_Source data_.

>>>

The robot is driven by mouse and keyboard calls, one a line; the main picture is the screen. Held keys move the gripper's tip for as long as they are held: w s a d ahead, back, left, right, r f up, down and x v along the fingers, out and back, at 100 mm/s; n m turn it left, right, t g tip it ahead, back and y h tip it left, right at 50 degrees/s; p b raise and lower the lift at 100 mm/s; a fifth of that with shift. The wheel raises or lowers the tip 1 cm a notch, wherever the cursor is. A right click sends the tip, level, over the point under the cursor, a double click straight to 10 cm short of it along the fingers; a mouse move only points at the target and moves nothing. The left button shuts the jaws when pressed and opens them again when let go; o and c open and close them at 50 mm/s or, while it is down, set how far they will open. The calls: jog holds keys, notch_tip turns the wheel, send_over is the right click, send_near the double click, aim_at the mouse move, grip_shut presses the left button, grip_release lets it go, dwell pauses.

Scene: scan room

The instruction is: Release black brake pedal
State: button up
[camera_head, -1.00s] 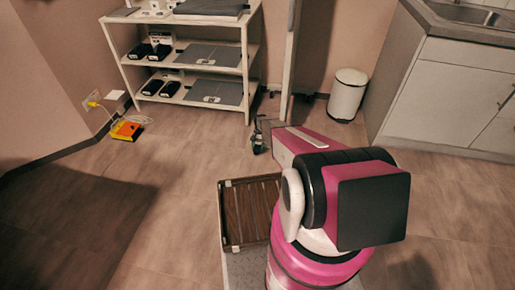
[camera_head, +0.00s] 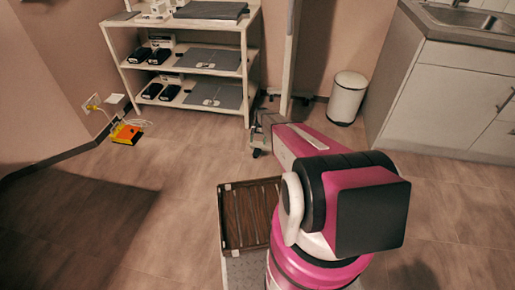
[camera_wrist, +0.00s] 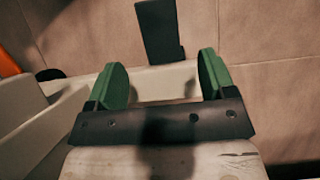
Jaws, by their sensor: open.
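In the wrist view, a black flat pedal (camera_wrist: 158,32) lies ahead of my gripper (camera_wrist: 162,72), above a pale horizontal bar. The two green fingers are apart with nothing between them. In the head view, my gripper end (camera_head: 263,122) is low near the floor, left of the pink arm, near the foot of a pale upright panel. The pedal cannot be made out there.
A white shelf unit (camera_head: 246,62) with black and grey items stands at the back left. A white bin (camera_head: 347,97) and a sink cabinet (camera_head: 447,96) are to the right. A yellow-orange box (camera_head: 126,133) with a cable lies on the floor at left.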

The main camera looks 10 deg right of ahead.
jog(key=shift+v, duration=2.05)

<<<

_Written exercise_.
Copy all the data exactly as written, but skip any picture.

_Solution to the problem_.
The robot is driven by mouse and keyboard calls, one a line; the main picture is the screen. Held keys move the gripper's tip for as long as they are held: w s a d ahead, back, left, right, r f up, down and x v along the fingers, out and back, at 100 mm/s; n m turn it left, right, t g tip it ahead, back and y h tip it left, right at 50 degrees/s; p b raise and lower the lift at 100 mm/s; a fifth of that with shift. The wheel raises or lowers the tip 1 cm a notch, wherever the cursor is. A right click sends the tip, level, over the point under the cursor, a double click straight to 10 cm short of it along the fingers; a mouse move only points at the target and moves nothing. The left button shuts the jaws when pressed and opens them again when let go; o and c open and close them at 50 mm/s or, while it is down, set how far they will open. The calls: jog holds keys, notch_tip turns the wheel, send_over is the right click, send_near the double click, aim_at the mouse move, grip_shut presses the left button, grip_release lets it go, dwell pauses.

Scene: scan room

The instruction is: Release black brake pedal
State: button up
[camera_head, -1.00s] 
[camera_head, +0.00s] 
[camera_wrist, +0.00s] 
Jaws, by their sensor: open.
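In the wrist view, a black flat pedal (camera_wrist: 158,32) lies ahead of my gripper (camera_wrist: 162,72), above a pale horizontal bar. The two green fingers are apart with nothing between them. In the head view, my gripper end (camera_head: 263,122) is low near the floor, left of the pink arm, near the foot of a pale upright panel. The pedal cannot be made out there.
A white shelf unit (camera_head: 246,62) with black and grey items stands at the back left. A white bin (camera_head: 347,97) and a sink cabinet (camera_head: 447,96) are to the right. A yellow-orange box (camera_head: 126,133) with a cable lies on the floor at left.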

The main camera looks 10 deg right of ahead.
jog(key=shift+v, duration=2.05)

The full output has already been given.